### [Written problem]
Below is a block of records. Copy every line in it that contains the word "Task".

═══ Records for this exercise ═══

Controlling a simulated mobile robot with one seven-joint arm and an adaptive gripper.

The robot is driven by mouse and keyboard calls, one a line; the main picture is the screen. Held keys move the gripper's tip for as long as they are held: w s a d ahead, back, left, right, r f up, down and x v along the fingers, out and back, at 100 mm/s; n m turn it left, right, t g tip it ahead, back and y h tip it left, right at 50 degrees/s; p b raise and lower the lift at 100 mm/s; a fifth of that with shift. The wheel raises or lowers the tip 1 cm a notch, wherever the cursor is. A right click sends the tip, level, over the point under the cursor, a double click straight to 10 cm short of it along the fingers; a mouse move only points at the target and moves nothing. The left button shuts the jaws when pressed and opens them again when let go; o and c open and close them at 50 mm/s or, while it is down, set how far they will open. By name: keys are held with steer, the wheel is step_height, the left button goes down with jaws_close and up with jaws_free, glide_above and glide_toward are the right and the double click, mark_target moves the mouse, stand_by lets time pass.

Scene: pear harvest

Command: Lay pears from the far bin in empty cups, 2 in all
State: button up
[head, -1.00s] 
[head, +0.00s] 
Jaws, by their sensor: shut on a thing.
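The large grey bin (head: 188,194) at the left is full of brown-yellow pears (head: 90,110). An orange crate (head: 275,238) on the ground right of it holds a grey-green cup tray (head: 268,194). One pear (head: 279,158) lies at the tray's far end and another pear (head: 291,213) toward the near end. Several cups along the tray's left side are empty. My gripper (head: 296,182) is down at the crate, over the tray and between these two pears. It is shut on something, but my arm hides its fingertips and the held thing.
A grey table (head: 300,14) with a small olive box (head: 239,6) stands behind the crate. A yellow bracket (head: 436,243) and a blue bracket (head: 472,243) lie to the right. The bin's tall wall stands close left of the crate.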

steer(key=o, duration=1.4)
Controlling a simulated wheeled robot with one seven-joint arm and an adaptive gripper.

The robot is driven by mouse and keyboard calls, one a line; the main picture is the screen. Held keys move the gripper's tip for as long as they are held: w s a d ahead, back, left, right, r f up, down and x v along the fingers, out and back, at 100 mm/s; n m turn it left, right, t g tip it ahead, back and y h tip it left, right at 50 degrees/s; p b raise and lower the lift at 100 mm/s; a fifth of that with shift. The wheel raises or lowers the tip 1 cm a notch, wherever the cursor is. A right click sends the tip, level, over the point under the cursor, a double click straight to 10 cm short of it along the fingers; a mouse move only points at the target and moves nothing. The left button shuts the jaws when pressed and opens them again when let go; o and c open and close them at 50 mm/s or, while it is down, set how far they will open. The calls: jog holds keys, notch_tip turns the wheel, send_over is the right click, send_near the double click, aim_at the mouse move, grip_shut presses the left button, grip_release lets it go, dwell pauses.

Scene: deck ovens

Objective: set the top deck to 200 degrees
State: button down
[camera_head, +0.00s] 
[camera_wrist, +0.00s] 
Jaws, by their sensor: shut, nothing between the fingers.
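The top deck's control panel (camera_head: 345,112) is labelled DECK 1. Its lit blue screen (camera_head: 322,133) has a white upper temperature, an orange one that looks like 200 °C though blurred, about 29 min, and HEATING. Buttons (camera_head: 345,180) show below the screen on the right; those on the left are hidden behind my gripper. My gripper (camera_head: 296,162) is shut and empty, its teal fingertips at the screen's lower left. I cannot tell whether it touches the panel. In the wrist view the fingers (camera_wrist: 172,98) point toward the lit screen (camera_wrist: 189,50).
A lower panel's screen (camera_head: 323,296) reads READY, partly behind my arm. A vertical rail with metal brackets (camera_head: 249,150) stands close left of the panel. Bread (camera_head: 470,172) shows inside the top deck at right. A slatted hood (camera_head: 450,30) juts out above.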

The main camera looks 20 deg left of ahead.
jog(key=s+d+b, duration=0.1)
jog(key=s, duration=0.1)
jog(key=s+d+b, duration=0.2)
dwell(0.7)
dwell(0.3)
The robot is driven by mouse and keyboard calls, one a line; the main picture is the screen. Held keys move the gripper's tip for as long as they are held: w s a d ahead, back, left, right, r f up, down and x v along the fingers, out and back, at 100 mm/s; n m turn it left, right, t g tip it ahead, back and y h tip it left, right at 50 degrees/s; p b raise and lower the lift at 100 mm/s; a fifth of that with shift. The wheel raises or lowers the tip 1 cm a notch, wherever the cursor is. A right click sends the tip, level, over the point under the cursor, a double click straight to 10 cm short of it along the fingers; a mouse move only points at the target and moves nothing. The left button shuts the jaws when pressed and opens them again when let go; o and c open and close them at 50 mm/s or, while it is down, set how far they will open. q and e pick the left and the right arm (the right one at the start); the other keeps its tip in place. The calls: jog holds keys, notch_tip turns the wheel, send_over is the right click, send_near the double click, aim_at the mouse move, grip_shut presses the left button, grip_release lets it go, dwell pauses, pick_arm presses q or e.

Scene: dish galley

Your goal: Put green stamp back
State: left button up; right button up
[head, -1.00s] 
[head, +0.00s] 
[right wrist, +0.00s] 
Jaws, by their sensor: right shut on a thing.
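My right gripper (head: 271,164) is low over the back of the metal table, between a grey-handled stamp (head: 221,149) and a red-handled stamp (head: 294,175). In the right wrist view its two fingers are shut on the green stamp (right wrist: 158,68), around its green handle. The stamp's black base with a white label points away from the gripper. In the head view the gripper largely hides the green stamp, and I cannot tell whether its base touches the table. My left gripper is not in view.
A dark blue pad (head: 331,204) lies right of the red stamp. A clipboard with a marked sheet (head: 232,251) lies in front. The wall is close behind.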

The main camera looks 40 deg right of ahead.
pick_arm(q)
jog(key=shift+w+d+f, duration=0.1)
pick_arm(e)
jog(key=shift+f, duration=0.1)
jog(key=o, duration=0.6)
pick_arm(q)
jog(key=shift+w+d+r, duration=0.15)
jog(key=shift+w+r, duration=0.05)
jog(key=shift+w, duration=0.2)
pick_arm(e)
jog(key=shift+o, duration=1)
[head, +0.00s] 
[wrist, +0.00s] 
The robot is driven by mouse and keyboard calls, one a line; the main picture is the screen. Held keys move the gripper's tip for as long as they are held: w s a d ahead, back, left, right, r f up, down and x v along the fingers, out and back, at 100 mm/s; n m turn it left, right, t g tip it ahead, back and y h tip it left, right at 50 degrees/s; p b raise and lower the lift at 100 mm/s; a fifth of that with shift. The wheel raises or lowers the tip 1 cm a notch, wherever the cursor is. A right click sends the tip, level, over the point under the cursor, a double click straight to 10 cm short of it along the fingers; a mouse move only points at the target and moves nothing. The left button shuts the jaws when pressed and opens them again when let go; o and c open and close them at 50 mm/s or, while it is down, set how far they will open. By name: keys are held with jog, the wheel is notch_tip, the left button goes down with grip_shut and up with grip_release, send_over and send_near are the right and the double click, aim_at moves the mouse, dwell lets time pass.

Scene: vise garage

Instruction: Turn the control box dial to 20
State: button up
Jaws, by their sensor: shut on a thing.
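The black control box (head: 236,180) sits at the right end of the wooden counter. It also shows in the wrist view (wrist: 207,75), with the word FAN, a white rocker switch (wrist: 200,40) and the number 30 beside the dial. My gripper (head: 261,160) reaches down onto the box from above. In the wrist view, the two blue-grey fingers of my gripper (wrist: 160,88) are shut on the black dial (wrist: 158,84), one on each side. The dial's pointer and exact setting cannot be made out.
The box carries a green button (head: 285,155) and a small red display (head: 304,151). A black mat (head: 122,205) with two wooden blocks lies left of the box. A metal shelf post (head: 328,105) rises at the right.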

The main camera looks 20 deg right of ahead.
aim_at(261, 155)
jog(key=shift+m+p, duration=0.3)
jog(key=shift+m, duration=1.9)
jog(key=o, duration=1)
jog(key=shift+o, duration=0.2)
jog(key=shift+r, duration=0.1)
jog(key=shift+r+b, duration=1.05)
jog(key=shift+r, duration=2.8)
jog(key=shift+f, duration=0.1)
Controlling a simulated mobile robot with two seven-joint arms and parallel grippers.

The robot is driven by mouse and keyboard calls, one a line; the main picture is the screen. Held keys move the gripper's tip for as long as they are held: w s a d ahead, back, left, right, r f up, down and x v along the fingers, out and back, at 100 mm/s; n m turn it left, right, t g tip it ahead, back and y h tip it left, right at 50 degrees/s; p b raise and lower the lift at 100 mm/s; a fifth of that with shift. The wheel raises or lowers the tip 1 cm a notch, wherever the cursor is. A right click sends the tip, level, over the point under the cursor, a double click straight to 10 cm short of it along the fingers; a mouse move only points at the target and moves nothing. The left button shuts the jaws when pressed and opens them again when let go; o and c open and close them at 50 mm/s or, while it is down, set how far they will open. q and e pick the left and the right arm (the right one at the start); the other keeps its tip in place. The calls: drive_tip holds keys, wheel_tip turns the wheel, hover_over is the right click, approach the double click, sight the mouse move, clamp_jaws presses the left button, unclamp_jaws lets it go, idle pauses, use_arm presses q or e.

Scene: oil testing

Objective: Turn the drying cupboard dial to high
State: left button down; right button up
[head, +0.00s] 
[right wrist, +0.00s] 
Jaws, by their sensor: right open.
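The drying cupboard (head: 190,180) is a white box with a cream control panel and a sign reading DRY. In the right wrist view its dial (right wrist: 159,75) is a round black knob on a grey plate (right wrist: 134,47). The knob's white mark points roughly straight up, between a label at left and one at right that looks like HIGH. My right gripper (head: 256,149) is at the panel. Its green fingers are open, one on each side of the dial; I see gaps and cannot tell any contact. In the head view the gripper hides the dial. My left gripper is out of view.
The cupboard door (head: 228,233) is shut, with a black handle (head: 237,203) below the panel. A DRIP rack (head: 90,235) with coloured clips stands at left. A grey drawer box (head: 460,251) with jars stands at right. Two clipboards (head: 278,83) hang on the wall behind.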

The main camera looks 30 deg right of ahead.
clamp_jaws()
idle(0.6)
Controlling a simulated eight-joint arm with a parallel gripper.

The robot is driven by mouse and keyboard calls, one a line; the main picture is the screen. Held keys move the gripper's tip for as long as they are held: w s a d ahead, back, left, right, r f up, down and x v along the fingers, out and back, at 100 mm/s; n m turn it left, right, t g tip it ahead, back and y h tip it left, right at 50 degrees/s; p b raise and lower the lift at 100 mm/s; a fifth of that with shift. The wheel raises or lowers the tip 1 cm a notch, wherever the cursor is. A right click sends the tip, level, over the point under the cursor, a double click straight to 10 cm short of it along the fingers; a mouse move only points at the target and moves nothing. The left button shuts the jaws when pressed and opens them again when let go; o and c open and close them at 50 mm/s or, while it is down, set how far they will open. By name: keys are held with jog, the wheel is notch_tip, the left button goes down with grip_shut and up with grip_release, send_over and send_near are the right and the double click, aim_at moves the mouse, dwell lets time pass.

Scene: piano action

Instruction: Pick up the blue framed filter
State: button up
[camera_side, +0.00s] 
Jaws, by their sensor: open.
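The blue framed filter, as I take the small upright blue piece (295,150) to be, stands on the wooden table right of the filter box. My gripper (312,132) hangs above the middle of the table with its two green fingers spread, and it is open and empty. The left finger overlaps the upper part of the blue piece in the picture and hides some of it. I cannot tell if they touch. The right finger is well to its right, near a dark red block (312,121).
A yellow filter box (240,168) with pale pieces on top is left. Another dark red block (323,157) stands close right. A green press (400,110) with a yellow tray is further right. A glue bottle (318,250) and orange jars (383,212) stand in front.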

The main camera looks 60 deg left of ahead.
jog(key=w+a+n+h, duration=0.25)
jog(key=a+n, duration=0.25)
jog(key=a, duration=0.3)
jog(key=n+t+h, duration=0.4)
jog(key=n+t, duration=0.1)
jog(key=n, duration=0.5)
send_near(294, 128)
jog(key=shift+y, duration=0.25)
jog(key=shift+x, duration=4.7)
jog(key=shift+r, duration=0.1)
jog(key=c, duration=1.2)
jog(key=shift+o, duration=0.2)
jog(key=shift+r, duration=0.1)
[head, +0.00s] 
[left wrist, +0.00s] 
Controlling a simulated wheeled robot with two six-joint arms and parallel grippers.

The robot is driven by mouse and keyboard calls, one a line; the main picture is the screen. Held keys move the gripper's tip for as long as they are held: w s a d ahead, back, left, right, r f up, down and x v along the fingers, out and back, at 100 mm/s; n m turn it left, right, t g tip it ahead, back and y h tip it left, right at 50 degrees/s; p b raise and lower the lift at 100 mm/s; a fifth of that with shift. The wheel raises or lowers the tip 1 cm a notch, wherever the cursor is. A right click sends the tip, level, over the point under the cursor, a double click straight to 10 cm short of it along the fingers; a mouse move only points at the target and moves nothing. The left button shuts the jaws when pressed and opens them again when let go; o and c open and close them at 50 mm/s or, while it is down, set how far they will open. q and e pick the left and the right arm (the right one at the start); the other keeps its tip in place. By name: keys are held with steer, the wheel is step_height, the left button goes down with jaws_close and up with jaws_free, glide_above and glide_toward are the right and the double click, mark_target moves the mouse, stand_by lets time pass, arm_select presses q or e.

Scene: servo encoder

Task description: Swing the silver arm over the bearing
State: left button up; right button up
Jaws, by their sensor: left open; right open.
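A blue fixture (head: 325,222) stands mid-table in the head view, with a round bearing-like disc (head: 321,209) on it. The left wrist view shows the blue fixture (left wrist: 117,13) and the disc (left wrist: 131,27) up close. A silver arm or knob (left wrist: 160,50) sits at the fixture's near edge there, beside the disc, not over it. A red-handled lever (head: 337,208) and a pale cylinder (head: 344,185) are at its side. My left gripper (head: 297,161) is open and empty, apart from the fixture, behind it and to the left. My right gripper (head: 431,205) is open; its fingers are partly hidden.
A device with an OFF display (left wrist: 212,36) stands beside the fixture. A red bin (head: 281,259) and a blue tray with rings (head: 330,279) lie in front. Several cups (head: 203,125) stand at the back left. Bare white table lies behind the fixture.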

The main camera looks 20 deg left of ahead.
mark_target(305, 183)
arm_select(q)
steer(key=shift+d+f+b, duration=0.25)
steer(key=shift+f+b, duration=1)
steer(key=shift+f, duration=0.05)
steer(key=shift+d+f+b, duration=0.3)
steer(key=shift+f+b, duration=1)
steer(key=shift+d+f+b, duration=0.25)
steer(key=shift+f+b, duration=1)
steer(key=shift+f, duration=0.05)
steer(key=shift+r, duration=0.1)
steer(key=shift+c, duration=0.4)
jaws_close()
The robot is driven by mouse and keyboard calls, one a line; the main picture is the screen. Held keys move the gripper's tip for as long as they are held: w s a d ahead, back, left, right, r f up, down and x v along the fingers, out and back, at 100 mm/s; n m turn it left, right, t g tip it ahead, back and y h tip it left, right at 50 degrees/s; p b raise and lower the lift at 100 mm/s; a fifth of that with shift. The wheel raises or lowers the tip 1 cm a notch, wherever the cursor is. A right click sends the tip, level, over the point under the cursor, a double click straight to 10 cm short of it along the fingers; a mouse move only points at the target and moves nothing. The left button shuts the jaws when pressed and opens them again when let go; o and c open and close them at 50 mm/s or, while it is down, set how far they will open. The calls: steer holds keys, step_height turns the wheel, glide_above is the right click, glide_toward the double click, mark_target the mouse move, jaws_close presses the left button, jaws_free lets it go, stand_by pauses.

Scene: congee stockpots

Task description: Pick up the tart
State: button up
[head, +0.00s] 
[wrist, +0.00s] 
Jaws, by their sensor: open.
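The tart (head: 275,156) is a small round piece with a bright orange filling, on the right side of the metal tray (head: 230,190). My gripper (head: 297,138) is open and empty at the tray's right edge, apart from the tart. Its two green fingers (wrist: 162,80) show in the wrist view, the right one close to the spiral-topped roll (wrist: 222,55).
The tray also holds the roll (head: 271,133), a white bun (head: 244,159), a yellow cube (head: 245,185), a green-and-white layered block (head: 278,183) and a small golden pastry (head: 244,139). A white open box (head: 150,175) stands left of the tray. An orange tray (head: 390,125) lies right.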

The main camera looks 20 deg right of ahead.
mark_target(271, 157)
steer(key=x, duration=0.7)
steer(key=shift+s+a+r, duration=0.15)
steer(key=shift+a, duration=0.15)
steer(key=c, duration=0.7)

═══

### [Written answer]
Task description: Swing the silver arm over the bearing
Task description: Pick up the tart

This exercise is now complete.